Dabei hat erst eine Anfrage der Deutschen Botschaft in Tel Aviv die beiden Gruppen im Sommer zusammengebracht. Der deutsch-israelische Song ist Teil der Sonderprojekte, mit denen die Botschaft den 70. Jahrestag der Staatsgründung Israels würdigt. Als "universellste aller Sprachen" soll die Musik Brücken bauen zwischen Menschen und Kulturen und das gegenseitige Kennenlernen ermöglichen, erläutert die Botschaft ihre Idee.

Universell und ohne Ego

Ein Lied über Deutschland, Israel und die Versöhnung wollten sie aber explizit nicht schreiben, sagen die Musiker. "Eher etwas Universelles, das alle Menschen anspricht", soll der Song laut Frontmann Birthelmer werden. "Der Song ist über Menschen.
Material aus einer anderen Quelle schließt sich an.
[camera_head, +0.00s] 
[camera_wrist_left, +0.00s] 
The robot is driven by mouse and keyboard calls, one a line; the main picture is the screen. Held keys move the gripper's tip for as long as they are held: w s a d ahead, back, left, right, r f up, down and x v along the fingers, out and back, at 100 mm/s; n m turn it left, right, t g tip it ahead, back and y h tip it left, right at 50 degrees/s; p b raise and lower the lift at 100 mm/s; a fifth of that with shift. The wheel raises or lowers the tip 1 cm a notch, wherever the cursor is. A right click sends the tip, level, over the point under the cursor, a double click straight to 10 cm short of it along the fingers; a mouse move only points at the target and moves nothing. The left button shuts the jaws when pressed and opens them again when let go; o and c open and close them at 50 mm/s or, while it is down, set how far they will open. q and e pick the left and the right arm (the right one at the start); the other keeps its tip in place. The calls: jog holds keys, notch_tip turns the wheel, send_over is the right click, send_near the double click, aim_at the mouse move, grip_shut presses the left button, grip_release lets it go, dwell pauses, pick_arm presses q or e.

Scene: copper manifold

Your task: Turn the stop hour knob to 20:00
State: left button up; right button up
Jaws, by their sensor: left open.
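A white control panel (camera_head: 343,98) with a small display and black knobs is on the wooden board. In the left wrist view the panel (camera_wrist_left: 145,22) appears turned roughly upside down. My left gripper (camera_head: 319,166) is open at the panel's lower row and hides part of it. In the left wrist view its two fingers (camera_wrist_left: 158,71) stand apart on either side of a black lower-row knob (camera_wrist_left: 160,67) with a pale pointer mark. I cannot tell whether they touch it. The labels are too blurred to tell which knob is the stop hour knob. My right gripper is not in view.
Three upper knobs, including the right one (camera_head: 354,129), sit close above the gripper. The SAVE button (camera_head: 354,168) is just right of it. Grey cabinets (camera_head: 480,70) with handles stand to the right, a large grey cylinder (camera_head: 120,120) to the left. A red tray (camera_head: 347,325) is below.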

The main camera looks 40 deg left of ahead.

Er transportiert ein Gefühl. Wenn wir von 'Jonz' und 'Jona Bird' dieses Gefühl fühlen, können es andere möglicherweise auch", mutmaßt der Interpret.

Eines hingegen fühlen die Mitglieder von "Jonz" und "Jona Bird" nicht: "Wir haben kein Ego, wenn es um das Songmaterial geht", versichert Yoav Or. Der Song, so die Musiker, entstehe zwischen den beiden Bands und brauche beide. Das Lied ohne den jeweils anderen zu spielen, "würde die Energie verändern". Vielleicht, hofft Or, springt der Funke auf andere über: "Wenn andere Musiker das Lied aufnehmen und singen - das wäre ein richtig gutes Geschenk."